In traditional RTL-based design methodologies, system designers determine the computational elements - or datapath - needed to deliver the desired performance given the chip’s design constraints (gate count, power dissipation, etc.). They also design a state machine to sequence the data through the custom datapath elements in a manner that executes all the necessary permutations of the desired algorithms.
It’s the state machine where most of the RTL verification issues occur.

In RTL Design, the state machine creates the highest risk
Designing a new functional block using the Xtensa processor and extensions follows much the same process. The Xtensa processor’s various bus interfaces scale from 32 to 128 bits to provide conventional I/O bandwidth exceeding 40Gbit/s in 0.13 micron IC-fabrication processes and up to one million pins of designer-defined I/O using ports and queues. Designer-defined execution units of very high complexity – including multiple independent operations, SIMD parallelism, and multi-cycle execution - can be implemented in much the same fashion as a designer would define the datapath of an RTL block. Advanced software pipelining techniques can also be used to combine data load/store operations with computational operations to achieve continuous computation without the added latency of serialized load-compute-store sequences.

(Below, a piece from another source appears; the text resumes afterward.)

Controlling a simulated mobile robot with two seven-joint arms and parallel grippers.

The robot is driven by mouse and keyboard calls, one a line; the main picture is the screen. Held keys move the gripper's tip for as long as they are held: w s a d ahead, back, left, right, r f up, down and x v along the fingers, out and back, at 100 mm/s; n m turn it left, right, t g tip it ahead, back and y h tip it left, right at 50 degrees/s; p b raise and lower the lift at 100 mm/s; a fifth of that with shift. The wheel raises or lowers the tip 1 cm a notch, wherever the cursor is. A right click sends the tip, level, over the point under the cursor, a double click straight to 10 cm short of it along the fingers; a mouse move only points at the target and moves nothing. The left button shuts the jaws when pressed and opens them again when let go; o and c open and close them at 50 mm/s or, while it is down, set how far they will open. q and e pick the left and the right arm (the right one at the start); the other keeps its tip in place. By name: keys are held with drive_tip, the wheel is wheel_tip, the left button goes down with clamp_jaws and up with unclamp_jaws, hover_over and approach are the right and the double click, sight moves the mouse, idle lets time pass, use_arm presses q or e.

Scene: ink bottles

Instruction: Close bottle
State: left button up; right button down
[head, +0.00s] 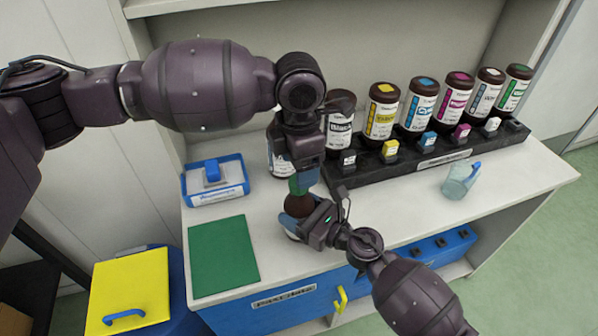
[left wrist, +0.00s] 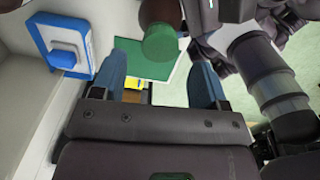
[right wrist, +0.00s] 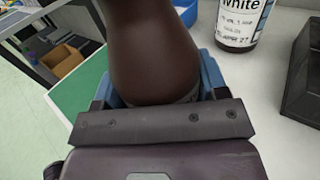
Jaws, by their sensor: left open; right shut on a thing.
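A dark brown bottle (head: 298,205) is held at the front of the table by my right gripper (head: 300,222). In the right wrist view the bottle (right wrist: 150,50) fills the space between the blue fingers; its top is out of frame. A green cap (left wrist: 160,44) shows at the bottle's end in the left wrist view, also in the head view (head: 299,186). Whether it is screwed tight, I cannot tell.
A White-labelled bottle (right wrist: 243,22) stands behind my left gripper. A black rack (head: 440,160) with several ink bottles stands at the back right. A blue-and-white box (head: 215,182), green mat (head: 221,255) and clear cup (head: 459,180) are on the table. The right front is clear.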

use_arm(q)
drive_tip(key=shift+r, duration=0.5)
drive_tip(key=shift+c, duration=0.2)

Once the Xtensa processor datapath additions have been designed, implementation of the target algorithm occurs by writing firmware to sequence the data through the tailored processor. While RTL datapath hardware and Tensilica execution units can deliver similar levels of parallelism and performance, the true advantage of the Tensilica-based methodology is in the design and debug of the control algorithm, or state machine.
RTL design methods implement the algorithm using hardwired gates. A design method based on the Xtensa processor implements the algorithm as firmware. The approached based on the Xtensa processor offers many advantages. Software running on the Xtensa instruction set simulator (ISS) simulate at speeds up to a million cycles per second on a simple PC host.

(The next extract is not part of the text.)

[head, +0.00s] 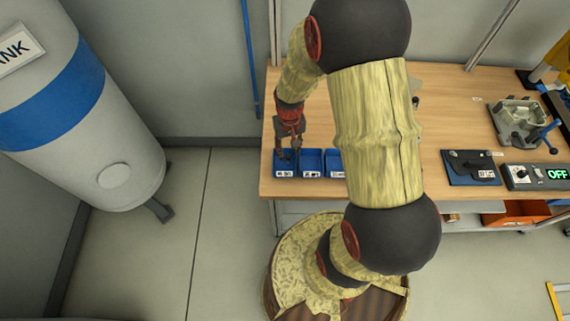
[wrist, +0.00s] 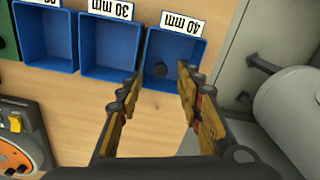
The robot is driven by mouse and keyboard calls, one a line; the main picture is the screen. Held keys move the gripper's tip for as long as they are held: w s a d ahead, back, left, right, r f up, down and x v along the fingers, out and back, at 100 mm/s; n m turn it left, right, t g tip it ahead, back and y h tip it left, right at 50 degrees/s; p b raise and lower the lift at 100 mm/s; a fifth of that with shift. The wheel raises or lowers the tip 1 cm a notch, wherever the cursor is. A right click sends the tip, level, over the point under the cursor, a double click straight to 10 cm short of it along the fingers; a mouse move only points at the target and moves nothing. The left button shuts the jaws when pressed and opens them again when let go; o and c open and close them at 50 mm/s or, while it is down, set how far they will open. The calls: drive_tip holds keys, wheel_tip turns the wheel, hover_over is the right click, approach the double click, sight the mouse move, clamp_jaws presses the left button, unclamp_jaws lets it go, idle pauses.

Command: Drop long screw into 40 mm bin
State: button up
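The 40 mm bin (wrist: 190,50) is a blue open box at the right end of a row in the wrist view; in the head view it is the leftmost blue bin (head: 284,172). My gripper (wrist: 160,82) is over this bin with its two fingers spread apart. In the head view my gripper (head: 288,154) points down at the same bin. A small dark round thing (wrist: 160,70) shows between the fingertips against the bin's inside, touching neither finger. It looks like the long screw's head seen end-on; its shaft is hidden.
The 30 mm bin (wrist: 109,45) and another blue bin (wrist: 45,40) stand beside it on the wooden bench (head: 450,120). A grey tank (head: 85,110) stands left of the bench. A metal housing (head: 518,122) and a control box reading OFF (head: 520,177) sit at the right.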

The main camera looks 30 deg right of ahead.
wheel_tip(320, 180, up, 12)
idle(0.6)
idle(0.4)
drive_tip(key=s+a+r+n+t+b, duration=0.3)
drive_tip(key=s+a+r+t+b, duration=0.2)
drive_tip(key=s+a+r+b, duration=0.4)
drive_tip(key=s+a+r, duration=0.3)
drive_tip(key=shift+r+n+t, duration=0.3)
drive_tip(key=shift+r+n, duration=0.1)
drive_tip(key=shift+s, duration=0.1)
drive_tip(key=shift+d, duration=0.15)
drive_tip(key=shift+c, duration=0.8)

Gates in a hard-coded state machine built in Verilog or VHDL must be verified at the RTL or netlist level using simulation environments that run at only tens of cycles per second. In addition, the difficult-to-design state-machine logic required when using an RTL-based design approach is automatically generated by the Xtensa Processor Generator. The Xtensa processor’s control logic is pre-verified and correct by construction. Consequently, verification of systems based on Xtensa processors requires much less time.
Bugs found in the firmware running on an Xtensa processor can be repaired in minutes with a simple software change. Bugs found in hardwired gates after chip tapeout require million-dollar mask-set changes and months of delay to fabricate new silicon.
Xtensa processors lets you eliminate months of HDL design simulation and prevent multi-million-dollar re-spins to fix bugs. With Xtensa processors, post-silicon “bug fix" cycles require only a 10-minute re-compilation of firmware code.
Three examples, ranging from simple to complex, illustrate how datapath extensions allow extensible processors to replace RTL hardware in a variety of situations. Read on to find out more about these examples.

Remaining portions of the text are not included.